SET TASK ->
The required output is the exact run of lines from the line containing "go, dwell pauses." to the line containing "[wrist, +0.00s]", inclusive, and nothing besides.

Robot episode data
BEGIN

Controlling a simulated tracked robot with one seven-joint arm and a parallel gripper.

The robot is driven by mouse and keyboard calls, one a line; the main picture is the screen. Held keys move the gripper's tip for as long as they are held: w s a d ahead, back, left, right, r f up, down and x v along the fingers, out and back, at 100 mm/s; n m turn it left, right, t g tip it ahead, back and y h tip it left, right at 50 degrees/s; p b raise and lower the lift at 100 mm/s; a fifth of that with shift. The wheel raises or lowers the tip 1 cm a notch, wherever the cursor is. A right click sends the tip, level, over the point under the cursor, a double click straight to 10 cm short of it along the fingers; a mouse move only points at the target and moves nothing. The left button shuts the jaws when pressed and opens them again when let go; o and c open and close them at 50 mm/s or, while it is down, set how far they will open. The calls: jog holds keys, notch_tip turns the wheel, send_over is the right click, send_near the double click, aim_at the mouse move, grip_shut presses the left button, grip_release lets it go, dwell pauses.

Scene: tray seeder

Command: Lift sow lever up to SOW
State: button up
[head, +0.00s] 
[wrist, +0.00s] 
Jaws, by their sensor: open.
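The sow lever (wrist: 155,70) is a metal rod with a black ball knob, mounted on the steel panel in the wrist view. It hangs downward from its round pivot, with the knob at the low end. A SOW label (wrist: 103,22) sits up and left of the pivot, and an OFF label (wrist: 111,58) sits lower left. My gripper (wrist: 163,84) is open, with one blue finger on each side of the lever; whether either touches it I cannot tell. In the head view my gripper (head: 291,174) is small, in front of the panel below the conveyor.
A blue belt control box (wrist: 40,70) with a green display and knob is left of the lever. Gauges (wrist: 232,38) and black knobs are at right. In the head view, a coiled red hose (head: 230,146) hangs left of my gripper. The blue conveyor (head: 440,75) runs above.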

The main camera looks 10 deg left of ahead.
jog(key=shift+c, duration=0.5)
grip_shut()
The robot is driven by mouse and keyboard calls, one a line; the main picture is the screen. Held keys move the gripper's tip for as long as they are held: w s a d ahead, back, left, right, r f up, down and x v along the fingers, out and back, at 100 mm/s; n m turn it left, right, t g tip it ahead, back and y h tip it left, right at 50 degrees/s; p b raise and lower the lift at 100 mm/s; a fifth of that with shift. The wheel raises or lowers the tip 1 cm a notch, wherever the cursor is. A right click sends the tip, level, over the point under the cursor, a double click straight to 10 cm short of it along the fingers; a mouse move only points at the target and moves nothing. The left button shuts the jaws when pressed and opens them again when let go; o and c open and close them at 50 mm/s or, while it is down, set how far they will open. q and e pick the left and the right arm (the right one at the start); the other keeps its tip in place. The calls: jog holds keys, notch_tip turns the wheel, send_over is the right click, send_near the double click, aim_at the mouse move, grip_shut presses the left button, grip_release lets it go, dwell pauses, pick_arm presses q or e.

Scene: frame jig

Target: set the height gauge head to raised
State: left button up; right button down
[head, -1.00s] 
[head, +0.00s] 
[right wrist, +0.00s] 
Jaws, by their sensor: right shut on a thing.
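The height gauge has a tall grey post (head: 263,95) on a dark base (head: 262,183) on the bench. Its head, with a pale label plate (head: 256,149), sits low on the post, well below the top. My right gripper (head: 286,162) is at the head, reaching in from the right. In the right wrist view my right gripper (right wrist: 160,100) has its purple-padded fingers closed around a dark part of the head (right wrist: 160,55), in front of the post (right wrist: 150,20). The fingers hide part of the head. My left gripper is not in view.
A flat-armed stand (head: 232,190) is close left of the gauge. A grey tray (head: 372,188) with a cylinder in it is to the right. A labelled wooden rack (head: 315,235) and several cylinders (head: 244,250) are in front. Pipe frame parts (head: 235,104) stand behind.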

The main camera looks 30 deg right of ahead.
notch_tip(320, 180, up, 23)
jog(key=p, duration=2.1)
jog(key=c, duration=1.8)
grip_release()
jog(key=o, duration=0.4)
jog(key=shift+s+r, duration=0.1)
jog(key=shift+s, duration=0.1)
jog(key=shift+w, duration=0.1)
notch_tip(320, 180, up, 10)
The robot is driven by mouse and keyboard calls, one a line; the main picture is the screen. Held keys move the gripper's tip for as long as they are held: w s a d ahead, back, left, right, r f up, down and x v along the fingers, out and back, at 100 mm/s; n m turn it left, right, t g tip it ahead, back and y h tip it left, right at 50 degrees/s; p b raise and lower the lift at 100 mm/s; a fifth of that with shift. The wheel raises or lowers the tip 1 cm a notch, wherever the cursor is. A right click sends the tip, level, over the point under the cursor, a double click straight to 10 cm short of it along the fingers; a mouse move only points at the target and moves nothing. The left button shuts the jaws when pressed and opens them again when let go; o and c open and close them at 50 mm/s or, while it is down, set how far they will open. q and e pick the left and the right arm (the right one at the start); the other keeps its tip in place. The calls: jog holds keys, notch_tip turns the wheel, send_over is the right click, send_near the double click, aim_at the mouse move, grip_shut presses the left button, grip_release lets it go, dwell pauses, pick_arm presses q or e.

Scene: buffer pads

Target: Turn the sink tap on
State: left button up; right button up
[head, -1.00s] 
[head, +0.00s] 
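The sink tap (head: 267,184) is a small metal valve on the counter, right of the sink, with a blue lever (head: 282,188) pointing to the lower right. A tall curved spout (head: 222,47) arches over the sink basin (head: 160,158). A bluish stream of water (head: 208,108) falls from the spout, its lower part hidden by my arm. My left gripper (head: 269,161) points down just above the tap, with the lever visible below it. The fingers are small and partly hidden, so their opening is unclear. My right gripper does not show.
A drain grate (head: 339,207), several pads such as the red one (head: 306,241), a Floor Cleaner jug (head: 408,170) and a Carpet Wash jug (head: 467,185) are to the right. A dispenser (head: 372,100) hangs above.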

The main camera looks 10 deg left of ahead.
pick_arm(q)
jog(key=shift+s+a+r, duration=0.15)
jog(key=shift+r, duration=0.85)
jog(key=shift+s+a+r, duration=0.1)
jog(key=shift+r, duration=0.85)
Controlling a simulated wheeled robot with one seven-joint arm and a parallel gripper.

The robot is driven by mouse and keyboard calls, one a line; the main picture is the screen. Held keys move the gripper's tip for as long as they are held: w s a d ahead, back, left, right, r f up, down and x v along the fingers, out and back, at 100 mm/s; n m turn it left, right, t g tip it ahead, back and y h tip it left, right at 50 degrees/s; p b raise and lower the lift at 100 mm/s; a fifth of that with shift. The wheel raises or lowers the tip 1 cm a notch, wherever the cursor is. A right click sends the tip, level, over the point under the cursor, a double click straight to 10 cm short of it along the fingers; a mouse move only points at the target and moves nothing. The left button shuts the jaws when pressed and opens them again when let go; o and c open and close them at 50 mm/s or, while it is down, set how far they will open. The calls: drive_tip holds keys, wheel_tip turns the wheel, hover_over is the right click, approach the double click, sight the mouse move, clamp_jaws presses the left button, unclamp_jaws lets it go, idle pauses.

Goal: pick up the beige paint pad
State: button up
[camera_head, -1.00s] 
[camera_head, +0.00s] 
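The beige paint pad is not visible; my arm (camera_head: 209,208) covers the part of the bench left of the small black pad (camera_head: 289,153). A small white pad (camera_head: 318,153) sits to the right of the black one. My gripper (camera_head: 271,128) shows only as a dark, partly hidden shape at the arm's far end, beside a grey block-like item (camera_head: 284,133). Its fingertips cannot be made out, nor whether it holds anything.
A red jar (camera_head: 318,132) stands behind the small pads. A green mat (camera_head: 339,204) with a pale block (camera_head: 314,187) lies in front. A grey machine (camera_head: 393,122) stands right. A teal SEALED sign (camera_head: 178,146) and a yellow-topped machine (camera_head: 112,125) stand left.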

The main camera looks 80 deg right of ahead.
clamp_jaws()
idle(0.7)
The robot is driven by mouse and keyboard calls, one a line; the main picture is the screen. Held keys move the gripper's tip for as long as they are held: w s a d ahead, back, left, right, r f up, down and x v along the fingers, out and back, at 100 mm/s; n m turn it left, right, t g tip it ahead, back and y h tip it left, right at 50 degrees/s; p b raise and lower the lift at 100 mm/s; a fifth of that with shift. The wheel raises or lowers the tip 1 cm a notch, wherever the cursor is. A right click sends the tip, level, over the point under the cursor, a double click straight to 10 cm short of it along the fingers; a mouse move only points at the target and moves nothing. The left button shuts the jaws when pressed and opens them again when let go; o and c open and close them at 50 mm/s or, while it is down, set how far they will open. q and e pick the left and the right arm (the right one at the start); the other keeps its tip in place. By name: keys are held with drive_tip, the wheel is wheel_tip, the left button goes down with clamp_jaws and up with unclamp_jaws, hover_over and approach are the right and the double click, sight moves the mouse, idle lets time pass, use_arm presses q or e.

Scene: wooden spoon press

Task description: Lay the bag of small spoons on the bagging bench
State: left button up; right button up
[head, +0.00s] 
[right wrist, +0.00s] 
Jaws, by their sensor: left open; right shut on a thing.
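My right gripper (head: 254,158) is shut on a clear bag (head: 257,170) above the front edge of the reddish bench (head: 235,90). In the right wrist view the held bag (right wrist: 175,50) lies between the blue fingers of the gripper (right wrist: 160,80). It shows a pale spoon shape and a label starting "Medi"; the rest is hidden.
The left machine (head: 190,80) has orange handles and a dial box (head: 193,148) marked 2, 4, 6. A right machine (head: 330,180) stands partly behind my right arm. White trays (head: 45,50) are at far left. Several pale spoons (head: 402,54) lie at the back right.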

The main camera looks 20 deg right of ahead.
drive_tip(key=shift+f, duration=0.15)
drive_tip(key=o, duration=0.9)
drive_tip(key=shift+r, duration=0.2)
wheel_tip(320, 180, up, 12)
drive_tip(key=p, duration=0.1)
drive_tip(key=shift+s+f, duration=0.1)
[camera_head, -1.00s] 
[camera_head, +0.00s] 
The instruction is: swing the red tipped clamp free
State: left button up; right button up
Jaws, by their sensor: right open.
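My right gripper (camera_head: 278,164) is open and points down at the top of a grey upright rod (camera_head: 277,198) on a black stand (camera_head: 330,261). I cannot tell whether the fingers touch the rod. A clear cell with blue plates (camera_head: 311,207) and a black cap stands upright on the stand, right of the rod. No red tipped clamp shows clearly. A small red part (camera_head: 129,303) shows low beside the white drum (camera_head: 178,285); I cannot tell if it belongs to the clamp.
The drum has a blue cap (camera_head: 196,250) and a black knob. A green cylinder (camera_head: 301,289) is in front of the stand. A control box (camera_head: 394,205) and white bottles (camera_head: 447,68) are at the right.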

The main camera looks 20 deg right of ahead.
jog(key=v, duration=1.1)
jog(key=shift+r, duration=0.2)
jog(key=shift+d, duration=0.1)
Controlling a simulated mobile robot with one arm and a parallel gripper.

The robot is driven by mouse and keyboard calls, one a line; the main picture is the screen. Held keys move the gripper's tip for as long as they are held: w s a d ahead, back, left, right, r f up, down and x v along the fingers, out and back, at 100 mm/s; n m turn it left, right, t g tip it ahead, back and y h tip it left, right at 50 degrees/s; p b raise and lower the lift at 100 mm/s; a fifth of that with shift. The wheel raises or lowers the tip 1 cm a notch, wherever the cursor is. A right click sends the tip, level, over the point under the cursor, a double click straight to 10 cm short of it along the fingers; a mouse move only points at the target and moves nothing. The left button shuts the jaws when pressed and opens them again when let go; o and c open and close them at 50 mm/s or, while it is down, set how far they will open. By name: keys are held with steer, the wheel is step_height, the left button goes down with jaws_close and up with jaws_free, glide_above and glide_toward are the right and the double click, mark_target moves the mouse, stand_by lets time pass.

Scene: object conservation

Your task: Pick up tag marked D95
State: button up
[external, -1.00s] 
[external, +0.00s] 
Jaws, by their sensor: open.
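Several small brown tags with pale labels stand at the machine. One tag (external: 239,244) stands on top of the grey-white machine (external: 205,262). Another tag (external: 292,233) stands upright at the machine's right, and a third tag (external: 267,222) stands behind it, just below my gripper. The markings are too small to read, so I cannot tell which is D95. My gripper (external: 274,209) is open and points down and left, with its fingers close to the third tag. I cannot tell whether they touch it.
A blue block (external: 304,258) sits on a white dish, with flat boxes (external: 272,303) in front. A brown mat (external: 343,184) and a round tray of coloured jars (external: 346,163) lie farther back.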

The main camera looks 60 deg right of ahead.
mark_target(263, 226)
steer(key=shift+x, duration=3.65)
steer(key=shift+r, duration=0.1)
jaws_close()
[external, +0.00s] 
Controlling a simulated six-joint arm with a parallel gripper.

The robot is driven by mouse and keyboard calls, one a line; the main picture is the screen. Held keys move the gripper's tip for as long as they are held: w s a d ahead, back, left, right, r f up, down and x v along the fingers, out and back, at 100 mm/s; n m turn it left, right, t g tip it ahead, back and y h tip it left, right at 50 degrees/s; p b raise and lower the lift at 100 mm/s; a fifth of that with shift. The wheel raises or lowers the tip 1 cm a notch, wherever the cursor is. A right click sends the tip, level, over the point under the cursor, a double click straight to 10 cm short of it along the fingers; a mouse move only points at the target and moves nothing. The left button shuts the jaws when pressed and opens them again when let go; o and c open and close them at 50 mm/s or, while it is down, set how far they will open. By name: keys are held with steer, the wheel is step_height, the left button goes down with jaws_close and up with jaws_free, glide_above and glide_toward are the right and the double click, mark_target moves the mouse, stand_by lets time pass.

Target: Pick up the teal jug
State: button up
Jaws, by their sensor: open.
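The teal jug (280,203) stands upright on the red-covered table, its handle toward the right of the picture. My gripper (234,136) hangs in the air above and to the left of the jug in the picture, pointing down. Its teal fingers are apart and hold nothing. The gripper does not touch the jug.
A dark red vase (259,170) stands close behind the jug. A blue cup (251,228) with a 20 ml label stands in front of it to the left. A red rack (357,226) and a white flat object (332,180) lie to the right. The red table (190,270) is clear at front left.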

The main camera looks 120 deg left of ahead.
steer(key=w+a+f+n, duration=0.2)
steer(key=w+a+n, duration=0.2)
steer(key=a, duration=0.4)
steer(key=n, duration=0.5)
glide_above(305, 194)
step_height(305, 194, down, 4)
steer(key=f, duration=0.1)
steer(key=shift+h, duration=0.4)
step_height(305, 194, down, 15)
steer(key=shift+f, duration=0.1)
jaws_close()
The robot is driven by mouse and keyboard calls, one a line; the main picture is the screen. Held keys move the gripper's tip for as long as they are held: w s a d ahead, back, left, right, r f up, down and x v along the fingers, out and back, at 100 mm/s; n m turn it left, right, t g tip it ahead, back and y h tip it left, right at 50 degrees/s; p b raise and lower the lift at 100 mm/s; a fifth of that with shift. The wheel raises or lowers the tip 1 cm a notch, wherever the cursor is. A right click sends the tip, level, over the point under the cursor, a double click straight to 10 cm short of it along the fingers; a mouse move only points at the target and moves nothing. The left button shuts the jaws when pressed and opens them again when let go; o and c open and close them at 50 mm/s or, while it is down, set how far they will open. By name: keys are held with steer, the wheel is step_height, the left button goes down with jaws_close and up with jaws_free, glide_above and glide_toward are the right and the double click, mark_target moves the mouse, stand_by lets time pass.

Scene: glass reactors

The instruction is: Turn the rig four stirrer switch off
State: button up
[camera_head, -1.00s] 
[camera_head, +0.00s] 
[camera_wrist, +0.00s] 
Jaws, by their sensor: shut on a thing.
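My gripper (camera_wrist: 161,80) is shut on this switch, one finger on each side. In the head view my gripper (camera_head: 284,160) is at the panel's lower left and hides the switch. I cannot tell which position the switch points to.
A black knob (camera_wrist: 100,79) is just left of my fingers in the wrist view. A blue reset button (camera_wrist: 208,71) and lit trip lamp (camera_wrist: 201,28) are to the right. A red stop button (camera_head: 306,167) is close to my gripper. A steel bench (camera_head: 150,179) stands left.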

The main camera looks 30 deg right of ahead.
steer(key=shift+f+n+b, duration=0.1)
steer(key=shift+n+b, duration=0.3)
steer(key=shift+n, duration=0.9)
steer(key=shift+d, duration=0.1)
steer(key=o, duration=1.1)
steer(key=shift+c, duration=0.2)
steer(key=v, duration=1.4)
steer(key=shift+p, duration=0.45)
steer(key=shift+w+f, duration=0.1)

END

WRITTEN ANSWER ->
The robot is driven by mouse and keyboard calls, one a line; the main picture is the screen. Held keys move the gripper's tip for as long as they are held: w s a d ahead, back, left, right, r f up, down and x v along the fingers, out and back, at 100 mm/s; n m turn it left, right, t g tip it ahead, back and y h tip it left, right at 50 degrees/s; p b raise and lower the lift at 100 mm/s; a fifth of that with shift. The wheel raises or lowers the tip 1 cm a notch, wherever the cursor is. A right click sends the tip, level, over the point under the cursor, a double click straight to 10 cm short of it along the fingers; a mouse move only points at the target and moves nothing. The left button shuts the jaws when pressed and opens them again when let go; o and c open and close them at 50 mm/s or, while it is down, set how far they will open. The calls: jog holds keys, notch_tip turns the wheel, send_over is the right click, send_near the double click, aim_at the mouse move, grip_shut presses the left button, grip_release lets it go, dwell pauses.

Scene: tray seeder

Command: Lift sow lever up to SOW
State: button up
[head, +0.00s] 
[wrist, +0.00s] 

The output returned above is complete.